> Requirement: Output the data below in full, byte for byte. Nothing may differ.

> Data segment:
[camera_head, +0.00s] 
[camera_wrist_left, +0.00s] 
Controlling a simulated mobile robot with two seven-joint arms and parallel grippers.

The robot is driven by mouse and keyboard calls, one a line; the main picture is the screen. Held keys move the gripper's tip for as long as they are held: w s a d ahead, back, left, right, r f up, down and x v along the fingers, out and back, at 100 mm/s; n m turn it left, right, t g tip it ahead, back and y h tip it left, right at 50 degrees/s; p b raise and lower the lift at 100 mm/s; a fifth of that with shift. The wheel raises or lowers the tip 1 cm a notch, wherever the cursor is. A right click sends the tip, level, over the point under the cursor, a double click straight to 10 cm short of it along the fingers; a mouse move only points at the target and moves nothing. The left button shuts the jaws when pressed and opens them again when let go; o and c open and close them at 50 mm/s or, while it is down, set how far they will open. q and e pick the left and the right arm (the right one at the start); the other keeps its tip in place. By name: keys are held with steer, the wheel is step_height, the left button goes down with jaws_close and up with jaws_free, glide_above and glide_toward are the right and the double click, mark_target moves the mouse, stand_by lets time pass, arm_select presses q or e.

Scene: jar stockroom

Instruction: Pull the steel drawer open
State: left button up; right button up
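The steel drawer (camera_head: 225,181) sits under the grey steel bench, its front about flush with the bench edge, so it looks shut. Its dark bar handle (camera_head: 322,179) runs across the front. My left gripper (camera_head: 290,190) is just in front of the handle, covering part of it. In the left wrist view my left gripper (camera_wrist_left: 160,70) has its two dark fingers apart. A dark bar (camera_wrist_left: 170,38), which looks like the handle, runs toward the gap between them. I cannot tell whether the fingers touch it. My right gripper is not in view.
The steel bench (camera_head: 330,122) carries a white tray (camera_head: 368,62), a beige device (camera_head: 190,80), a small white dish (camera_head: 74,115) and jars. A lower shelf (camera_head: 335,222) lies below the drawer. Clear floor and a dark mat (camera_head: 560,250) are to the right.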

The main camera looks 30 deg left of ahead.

> Result of the exercise:
[camera_head, +0.00s] 
[camera_wrist_left, +0.00s] 
Controlling a simulated mobile robot with two seven-joint arms and parallel grippers.

The robot is driven by mouse and keyboard calls, one a line; the main picture is the screen. Held keys move the gripper's tip for as long as they are held: w s a d ahead, back, left, right, r f up, down and x v along the fingers, out and back, at 100 mm/s; n m turn it left, right, t g tip it ahead, back and y h tip it left, right at 50 degrees/s; p b raise and lower the lift at 100 mm/s; a fifth of that with shift. The wheel raises or lowers the tip 1 cm a notch, wherever the cursor is. A right click sends the tip, level, over the point under the cursor, a double click straight to 10 cm short of it along the fingers; a mouse move only points at the target and moves nothing. The left button shuts the jaws when pressed and opens them again when let go; o and c open and close them at 50 mm/s or, while it is down, set how far they will open. q and e pick the left and the right arm (the right one at the start); the other keeps its tip in place. By name: keys are held with steer, the wheel is step_height, the left button goes down with jaws_close and up with jaws_free, glide_above and glide_toward are the right and the double click, mark_target moves the mouse, stand_by lets time pass, arm_select presses q or e.

Scene: jar stockroom

Instruction: Pull the steel drawer open
State: left button up; right button up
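The steel drawer (camera_head: 225,181) sits under the grey steel bench, its front about flush with the bench edge, so it looks shut. Its dark bar handle (camera_head: 322,179) runs across the front. My left gripper (camera_head: 290,190) is just in front of the handle, covering part of it. In the left wrist view my left gripper (camera_wrist_left: 160,70) has its two dark fingers apart. A dark bar (camera_wrist_left: 170,38), which looks like the handle, runs toward the gap between them. I cannot tell whether the fingers touch it. My right gripper is not in view.
The steel bench (camera_head: 330,122) carries a white tray (camera_head: 368,62), a beige device (camera_head: 190,80), a small white dish (camera_head: 74,115) and jars. A lower shelf (camera_head: 335,222) lies below the drawer. Clear floor and a dark mat (camera_head: 560,250) are to the right.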

The main camera looks 30 deg left of ahead.

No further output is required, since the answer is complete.